- **Stated task**: Will you output the lines between the ones holding "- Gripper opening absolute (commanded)" and "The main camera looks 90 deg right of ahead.", inclusive, exactly as they stand, and only those lines, with the pictures left out?

- **Given material**:
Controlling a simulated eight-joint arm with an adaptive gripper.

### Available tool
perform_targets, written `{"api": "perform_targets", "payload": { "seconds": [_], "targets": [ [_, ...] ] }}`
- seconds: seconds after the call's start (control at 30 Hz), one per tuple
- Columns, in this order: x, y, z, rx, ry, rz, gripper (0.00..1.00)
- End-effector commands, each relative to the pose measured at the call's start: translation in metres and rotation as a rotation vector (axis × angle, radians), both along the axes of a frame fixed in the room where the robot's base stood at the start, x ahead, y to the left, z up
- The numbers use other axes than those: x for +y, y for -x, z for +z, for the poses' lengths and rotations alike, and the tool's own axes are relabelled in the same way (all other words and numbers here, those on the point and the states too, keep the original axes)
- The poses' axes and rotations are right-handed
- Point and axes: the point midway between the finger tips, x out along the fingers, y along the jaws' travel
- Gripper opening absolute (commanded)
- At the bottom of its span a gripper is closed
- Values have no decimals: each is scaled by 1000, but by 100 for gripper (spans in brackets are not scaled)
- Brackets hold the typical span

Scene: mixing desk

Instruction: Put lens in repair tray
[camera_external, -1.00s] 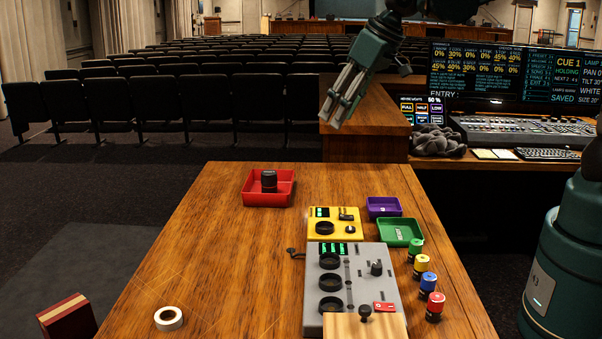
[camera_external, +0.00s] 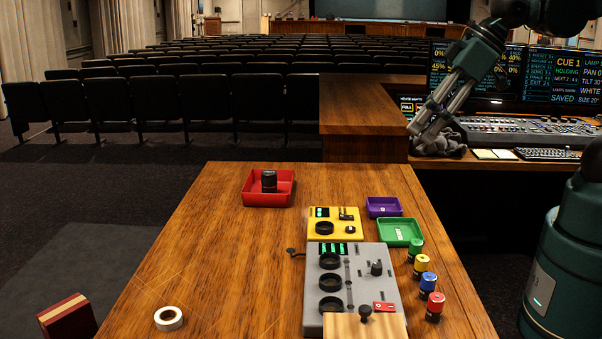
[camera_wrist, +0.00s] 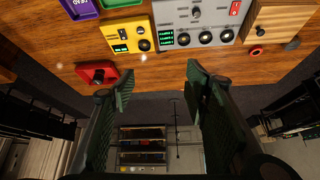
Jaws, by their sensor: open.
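A short black cylinder (camera_external: 269,181), which looks like the lens, stands upright inside a red tray (camera_external: 251,199) at the far left of the wooden table. In the wrist view the black cylinder (camera_wrist: 98,75) shows within the red tray (camera_wrist: 111,67). I cannot read a label on the red tray. My gripper (camera_external: 422,132) is open and empty, high up and well to the right of the red tray. Its two fingers are spread in the wrist view (camera_wrist: 160,88), with nothing between them.
A purple tray (camera_external: 384,207), marked DEAD in the wrist view, and a green tray (camera_external: 400,232) sit right of a yellow box (camera_external: 340,216). A grey mixer (camera_external: 352,262) and several coloured-capped cylinders stand nearer. White tape (camera_external: 169,318) lies front left. The left tabletop is mostly clear.

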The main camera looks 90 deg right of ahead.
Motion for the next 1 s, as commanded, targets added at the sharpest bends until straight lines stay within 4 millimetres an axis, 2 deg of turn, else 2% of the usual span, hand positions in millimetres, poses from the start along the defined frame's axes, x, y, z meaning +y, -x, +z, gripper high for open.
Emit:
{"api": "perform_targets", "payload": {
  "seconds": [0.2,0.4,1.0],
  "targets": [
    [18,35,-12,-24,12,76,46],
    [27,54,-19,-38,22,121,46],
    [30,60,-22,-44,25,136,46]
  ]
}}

- **The output**:
- Gripper opening absolute (commanded)
- At the bottom of its span a gripper is closed
- Values have no decimals: each is scaled by 1000, but by 100 for gripper (spans in brackets are not scaled)
- Brackets hold the typical span

Scene: mixing desk

Instruction: Put lens in repair tray
[camera_external, -1.00s] 
[camera_external, +0.00s] 
[camera_wrist, +0.00s] 
Jaws, by their sensor: open.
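A short black cylinder (camera_external: 269,181), which looks like the lens, stands upright inside a red tray (camera_external: 251,199) at the far left of the wooden table. In the wrist view the black cylinder (camera_wrist: 98,75) shows within the red tray (camera_wrist: 111,67). I cannot read a label on the red tray. My gripper (camera_external: 422,132) is open and empty, high up and well to the right of the red tray. Its two fingers are spread in the wrist view (camera_wrist: 160,88), with nothing between them.
A purple tray (camera_external: 384,207), marked DEAD in the wrist view, and a green tray (camera_external: 400,232) sit right of a yellow box (camera_external: 340,216). A grey mixer (camera_external: 352,262) and several coloured-capped cylinders stand nearer. White tape (camera_external: 169,318) lies front left. The left tabletop is mostly clear.

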The main camera looks 90 deg right of ahead.

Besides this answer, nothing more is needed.